Direction:
Go through the records line by line and work out how many lines hold the word "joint". Answer with the number only.

Data records

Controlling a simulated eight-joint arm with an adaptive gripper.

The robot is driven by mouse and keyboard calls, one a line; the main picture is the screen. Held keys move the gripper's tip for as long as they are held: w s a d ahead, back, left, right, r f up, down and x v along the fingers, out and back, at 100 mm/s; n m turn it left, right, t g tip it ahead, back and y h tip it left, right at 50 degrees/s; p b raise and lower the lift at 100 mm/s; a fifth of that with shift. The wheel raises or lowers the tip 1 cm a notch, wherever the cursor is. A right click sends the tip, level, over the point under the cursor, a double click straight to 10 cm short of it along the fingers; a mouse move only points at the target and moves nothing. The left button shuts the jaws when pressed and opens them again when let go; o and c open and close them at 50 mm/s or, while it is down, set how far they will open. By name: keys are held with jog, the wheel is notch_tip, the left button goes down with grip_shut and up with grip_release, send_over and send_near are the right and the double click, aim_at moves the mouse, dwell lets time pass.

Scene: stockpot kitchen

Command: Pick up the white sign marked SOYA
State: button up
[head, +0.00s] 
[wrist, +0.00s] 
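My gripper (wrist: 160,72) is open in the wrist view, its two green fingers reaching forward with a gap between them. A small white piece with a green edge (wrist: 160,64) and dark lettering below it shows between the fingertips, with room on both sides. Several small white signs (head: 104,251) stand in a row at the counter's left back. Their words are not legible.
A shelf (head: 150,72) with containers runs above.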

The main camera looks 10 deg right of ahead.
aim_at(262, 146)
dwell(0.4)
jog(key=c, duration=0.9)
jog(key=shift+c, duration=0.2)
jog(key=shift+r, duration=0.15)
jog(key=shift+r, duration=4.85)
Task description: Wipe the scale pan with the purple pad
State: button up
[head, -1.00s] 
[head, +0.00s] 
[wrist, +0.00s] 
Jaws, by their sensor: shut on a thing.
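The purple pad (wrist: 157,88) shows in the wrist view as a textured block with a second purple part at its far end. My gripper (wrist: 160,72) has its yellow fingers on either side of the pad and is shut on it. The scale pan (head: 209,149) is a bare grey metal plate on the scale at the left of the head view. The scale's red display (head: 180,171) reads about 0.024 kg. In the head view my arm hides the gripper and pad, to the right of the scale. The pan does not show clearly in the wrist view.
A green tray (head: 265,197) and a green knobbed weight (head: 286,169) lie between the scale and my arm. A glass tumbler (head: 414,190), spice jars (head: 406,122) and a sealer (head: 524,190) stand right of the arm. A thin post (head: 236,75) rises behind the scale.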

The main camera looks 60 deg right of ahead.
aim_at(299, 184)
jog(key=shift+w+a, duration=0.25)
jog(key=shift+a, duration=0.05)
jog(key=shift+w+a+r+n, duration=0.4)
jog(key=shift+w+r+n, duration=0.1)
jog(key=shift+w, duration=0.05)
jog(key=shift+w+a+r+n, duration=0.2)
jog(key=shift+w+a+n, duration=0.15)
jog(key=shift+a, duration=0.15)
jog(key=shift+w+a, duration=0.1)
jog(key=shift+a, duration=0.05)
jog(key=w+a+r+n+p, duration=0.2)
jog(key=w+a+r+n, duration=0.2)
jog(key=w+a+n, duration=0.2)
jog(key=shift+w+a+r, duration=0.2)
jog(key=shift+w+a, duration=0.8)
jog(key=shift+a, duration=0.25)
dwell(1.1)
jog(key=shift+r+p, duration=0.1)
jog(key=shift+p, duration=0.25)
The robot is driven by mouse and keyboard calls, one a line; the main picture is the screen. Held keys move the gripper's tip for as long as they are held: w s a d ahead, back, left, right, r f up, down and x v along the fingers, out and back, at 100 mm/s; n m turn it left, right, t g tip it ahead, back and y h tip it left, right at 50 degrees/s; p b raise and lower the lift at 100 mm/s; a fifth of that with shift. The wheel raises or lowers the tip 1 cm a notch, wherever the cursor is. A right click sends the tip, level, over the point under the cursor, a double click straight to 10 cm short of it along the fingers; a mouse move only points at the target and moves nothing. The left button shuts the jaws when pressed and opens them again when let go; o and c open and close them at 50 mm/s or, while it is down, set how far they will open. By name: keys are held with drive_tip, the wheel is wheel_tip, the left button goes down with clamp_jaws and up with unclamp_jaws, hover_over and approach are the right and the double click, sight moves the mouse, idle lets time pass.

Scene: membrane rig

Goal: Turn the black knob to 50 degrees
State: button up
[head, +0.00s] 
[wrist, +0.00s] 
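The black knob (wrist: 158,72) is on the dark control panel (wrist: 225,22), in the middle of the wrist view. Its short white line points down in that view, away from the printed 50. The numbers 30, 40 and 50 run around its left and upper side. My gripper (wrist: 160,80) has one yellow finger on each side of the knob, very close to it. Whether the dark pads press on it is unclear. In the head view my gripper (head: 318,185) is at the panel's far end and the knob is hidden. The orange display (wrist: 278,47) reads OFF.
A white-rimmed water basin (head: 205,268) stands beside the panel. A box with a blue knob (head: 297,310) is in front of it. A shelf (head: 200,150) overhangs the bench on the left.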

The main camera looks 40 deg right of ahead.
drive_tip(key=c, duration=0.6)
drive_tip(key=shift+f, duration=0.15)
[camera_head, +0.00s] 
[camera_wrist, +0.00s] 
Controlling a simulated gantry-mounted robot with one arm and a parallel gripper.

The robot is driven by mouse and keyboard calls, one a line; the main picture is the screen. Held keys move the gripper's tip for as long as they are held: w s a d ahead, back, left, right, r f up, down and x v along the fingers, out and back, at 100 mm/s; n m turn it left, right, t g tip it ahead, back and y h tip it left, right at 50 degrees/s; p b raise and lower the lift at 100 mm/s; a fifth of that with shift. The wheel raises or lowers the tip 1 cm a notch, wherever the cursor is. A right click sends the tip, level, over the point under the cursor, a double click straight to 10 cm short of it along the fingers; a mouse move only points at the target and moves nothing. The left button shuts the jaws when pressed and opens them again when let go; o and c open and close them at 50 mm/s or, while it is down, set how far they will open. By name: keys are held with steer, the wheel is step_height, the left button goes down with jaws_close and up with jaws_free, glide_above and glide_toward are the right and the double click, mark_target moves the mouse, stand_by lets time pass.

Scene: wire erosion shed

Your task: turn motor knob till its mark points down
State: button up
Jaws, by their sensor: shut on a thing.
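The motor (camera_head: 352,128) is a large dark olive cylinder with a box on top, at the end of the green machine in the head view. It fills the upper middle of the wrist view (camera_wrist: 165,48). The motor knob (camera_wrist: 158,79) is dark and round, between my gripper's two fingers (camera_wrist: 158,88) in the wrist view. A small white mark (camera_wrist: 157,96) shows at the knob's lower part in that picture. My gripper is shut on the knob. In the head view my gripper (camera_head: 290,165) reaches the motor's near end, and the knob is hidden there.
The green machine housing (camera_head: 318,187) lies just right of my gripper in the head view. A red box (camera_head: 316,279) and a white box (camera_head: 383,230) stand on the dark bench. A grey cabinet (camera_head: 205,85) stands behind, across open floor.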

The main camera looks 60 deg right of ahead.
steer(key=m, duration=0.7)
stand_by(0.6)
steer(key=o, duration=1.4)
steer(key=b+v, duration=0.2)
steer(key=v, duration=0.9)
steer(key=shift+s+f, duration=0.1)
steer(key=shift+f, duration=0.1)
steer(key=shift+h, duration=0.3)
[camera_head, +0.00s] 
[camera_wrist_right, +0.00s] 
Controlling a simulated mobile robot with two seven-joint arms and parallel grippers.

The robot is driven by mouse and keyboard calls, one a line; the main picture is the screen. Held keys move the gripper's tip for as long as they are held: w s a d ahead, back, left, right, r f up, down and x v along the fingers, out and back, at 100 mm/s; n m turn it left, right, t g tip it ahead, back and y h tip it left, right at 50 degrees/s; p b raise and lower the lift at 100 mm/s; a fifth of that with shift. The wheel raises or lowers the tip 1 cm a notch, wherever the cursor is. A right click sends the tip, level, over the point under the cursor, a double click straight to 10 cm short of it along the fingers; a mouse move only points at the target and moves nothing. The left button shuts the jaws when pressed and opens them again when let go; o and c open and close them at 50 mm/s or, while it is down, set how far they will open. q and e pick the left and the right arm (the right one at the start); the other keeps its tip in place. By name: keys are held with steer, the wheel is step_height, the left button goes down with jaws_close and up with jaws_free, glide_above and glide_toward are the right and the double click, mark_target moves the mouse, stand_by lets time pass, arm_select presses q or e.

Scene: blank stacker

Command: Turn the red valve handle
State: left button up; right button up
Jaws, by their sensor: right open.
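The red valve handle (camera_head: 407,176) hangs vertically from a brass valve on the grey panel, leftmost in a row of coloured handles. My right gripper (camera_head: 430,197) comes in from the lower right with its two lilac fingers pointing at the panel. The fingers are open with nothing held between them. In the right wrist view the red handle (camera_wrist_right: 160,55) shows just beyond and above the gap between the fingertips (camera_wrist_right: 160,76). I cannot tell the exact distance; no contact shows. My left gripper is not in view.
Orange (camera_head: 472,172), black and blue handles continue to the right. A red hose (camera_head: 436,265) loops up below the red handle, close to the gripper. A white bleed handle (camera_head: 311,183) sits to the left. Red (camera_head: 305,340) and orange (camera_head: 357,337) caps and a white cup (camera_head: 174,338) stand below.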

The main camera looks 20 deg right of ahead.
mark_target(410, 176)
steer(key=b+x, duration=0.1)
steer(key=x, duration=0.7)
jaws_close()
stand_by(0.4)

Worked answer:
2